《The People ’s Bible - Leviticus》(JosephParker)

Commentator

Joseph Parker (9 April 1830 - 28 November 1902) was an English Congregational minister.

Parker's preaching differed widely from his contemporaries like Spurgeon and Alexander Maclaren. He did not follow outlines or list his points, but spoke extemporaneously, inspired by his view of the spirit and attitude behind his Scripture text. He expressed himself frankly, with conviction and passion. His transcriber commented that he was at his best when he strayed furthest from his loose outlines.

He did not often delve into detailed textual or critical debates. His preaching was neither systematic theology nor expository commentary, but sound more like his personal meditations.
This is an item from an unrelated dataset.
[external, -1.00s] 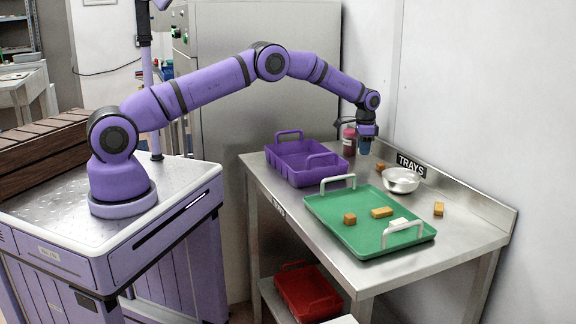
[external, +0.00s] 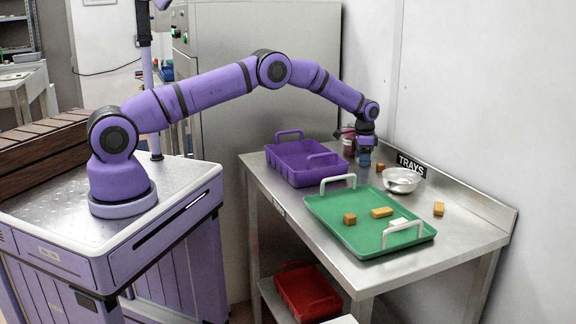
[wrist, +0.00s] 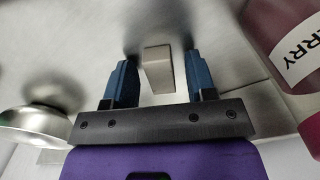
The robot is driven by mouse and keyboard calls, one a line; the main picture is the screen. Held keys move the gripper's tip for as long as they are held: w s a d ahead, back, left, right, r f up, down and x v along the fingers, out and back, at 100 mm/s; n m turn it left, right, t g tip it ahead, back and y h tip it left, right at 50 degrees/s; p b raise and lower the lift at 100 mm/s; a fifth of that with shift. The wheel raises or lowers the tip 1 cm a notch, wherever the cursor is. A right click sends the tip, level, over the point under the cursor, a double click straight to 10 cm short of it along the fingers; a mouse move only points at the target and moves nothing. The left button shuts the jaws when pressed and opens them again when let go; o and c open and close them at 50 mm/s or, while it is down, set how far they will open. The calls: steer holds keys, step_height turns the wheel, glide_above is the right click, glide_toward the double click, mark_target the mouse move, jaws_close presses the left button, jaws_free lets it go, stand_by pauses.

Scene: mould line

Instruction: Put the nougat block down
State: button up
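A pale beige block, which looks like the nougat block (wrist: 158,68), sits between the two blue fingers of my gripper (wrist: 160,85) in the wrist view. A gap shows on each side of it, so the fingers are open around it and not closed on it. It seems to stand on the steel table. In the external view my gripper (external: 364,160) is low over the table's back part, between the purple tray and the metal bowl. The block cannot be made out there.
A dark red bottle (external: 348,142) stands close to my gripper; it also shows in the wrist view (wrist: 285,40). A metal bowl (external: 402,181) is on the other side.

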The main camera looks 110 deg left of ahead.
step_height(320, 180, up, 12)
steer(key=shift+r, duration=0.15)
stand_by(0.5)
Writers of the time describe his delivery as energetic, theatrical and impressive, attracting at various times famous people and politicians such as William Gladstone.

Parker's chief legacy is not his theology but his gift for oratory. Alexander Whyte commented on Parker: "He is by far the ablest man now standing in the English-speaking pulpit. He stands in the pulpit of Thomas Goodwin, the Atlas of Independency. And Dr. Parker is a true and worthy successor to this great Apostolic Puritan." Among his biographers, Margaret Bywater called him "the most outstanding preacher of his time," and Angus Watson wrote that "no one had ever spoken like him."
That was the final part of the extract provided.